**Problem to work on**.
Keep only the lines where "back" appears.

**Collected material**.
-*-*-
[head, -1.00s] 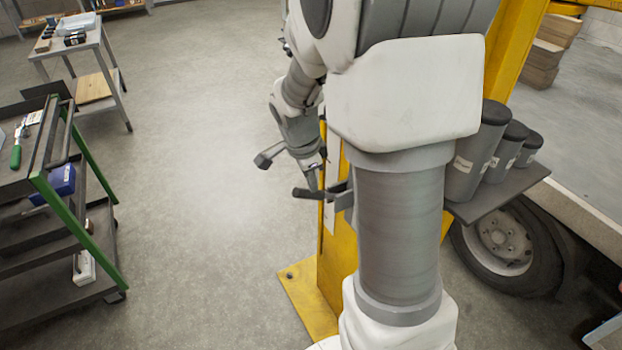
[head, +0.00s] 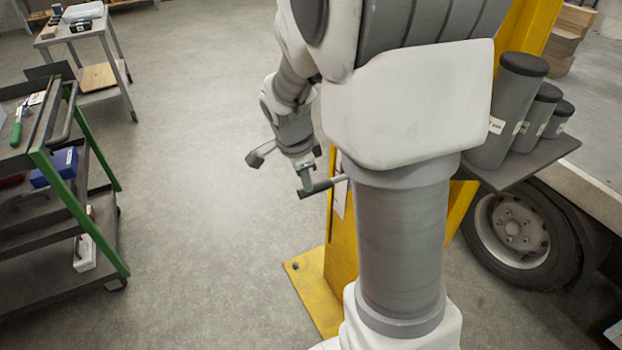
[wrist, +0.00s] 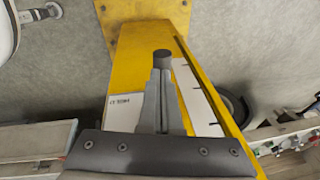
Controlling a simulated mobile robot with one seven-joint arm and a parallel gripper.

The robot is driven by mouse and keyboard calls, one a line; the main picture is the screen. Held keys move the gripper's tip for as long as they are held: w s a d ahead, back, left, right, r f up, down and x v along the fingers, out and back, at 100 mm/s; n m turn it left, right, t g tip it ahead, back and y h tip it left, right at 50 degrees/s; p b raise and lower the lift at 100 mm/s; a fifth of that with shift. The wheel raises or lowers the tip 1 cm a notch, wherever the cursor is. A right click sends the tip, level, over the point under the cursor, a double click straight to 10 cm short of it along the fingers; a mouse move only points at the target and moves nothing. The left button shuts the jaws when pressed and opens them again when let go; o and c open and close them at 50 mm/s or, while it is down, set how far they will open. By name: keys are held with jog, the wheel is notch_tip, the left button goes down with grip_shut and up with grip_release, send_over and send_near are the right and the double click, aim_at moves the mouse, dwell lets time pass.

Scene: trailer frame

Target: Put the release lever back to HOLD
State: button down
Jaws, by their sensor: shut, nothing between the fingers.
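The release lever (head: 318,188) is a dark bar that juts out to the left from a yellow post (head: 341,245). In the head view it slopes slightly upward to the right, and my arm hides part of the post behind it. My gripper (head: 305,188) points down at the lever's outer end, very close to it; I cannot tell whether they touch. In the wrist view my gripper (wrist: 161,75) has its grey fingers together, with a dark round end just beyond the tips.
A shelf (head: 560,153) with several grey canisters (head: 508,110) is at the right, above a wheel (head: 512,228). A green-framed trolley (head: 75,205) stands at the left. The floor between trolley and post is clear.

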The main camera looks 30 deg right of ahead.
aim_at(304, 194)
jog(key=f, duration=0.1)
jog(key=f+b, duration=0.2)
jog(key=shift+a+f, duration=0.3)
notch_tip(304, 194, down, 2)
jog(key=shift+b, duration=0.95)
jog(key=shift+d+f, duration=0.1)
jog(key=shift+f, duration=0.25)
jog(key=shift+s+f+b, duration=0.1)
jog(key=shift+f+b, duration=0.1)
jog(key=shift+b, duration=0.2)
-*-*-
**Reply**.
The robot is driven by mouse and keyboard calls, one a line; the main picture is the screen. Held keys move the gripper's tip for as long as they are held: w s a d ahead, back, left, right, r f up, down and x v along the fingers, out and back, at 100 mm/s; n m turn it left, right, t g tip it ahead, back and y h tip it left, right at 50 degrees/s; p b raise and lower the lift at 100 mm/s; a fifth of that with shift. The wheel raises or lowers the tip 1 cm a notch, wherever the cursor is. A right click sends the tip, level, over the point under the cursor, a double click straight to 10 cm short of it along the fingers; a mouse move only points at the target and moves nothing. The left button shuts the jaws when pressed and opens them again when let go; o and c open and close them at 50 mm/s or, while it is down, set how far they will open. By name: keys are held with jog, the wheel is notch_tip, the left button goes down with grip_shut and up with grip_release, send_over and send_near are the right and the double click, aim_at moves the mouse, dwell lets time pass.
Target: Put the release lever back to HOLD

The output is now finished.